I’m running this old photo partly because Jack Nicholson turned 70 yesterday, and partly because those hundreds of little speckles on this photo (it’s a scan of a print) have nearly ruined it, and it’s breaking my heart. Nicholson was my first big-name interview and the print used to be smooth and shiny and all silvery, and now look at it. Anyway…

25 years ago and very cold outside, as the backdrop suggests.

Here’s a bigger 5000 pixel version. I also have a couple of different scans on my desktop. I tried cleaning this scanned photo with “automatic small scratch removal” on my Corel Paint Shop XI software, and it helped some. I’m sure it can be cleaned up and enhanced even more by the right person operating the right software. If anyone has any ideas, please get in touch.

The photo was taken just after an interview I did with Nicholson on the 33rd floor of Manhattan’s Carlyle hotel, back in January 1982. The article was a freelance piece for the New York Post, and it ran four or five days later. The topic was supposed to be Tony Richardson‘s The Border , in which Jack played a Texas border guard, but we wound up talking about this and that, and particuarly about his then-current murderer image that stemmed from The Shining. (One of Nicholson’s lines in The Border was about wanting to “feed them ducks,” and Time‘s Richard Corliss had written in his review, “Feed them what? Strychnine?”)

We talked for just under an hour. (This was back in the days when they actually let you talk to celebrities for that long.) The interview began around 10:30 a.m., and I remember how Nicholson suddenly popped open a Miller High Life about halfway through. I wanted to be in the same wavelength so I asked for one also…why not?

When I first came to the hotel room door, the publicist, Bobby Zarem, answered and said, “How are ya, Jeff?” And Nicholson, sitting in the living room that was down the hallway and off to the left, was listening very carefully. New York City had been going through a long cold streak and it was in the low 20s that particular day, and I’d just come off the street with a red face and windblown hair. So I told Zarem, “Cold as usual.” And out of the living room came that unmistakable Nicholson voice, imitating me saying “cold as usual.”
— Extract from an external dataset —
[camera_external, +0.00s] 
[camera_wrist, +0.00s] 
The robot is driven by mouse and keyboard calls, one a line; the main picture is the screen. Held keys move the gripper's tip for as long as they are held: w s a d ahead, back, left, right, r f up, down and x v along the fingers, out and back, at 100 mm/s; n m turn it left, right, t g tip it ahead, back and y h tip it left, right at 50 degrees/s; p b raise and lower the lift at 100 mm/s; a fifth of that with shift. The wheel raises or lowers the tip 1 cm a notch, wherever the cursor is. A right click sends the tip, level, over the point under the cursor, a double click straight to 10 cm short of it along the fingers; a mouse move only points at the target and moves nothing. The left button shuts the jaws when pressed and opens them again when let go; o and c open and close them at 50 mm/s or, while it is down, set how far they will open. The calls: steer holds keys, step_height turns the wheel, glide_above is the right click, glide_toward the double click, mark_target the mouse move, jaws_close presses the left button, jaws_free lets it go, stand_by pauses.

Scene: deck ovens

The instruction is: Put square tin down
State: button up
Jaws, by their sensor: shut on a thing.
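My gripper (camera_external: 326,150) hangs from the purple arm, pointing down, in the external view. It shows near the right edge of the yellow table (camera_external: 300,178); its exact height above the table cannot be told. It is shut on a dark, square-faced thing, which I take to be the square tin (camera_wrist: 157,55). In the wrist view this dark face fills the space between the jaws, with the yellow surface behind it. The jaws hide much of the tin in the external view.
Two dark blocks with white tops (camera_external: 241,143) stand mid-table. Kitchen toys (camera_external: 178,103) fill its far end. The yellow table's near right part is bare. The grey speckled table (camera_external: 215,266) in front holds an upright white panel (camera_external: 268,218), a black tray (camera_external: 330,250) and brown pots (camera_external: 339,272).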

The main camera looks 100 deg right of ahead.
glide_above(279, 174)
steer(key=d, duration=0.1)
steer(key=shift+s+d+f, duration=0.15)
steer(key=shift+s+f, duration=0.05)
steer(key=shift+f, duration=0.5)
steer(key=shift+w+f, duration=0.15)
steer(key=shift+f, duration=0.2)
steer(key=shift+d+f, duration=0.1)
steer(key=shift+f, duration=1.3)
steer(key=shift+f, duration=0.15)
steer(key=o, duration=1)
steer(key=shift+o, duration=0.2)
Nicholson’s mind would jump the track every so often. You’d be getting into one topic, and before you know it he’d shift into a whole different realm. We were talking about scarves and winter coats for a little bit and he said he’d probably be shopping around for something later that day. “What are you looking for?,” I asked. “I don’t know,” Nicholson replied. “I haven’t known for quite some time.”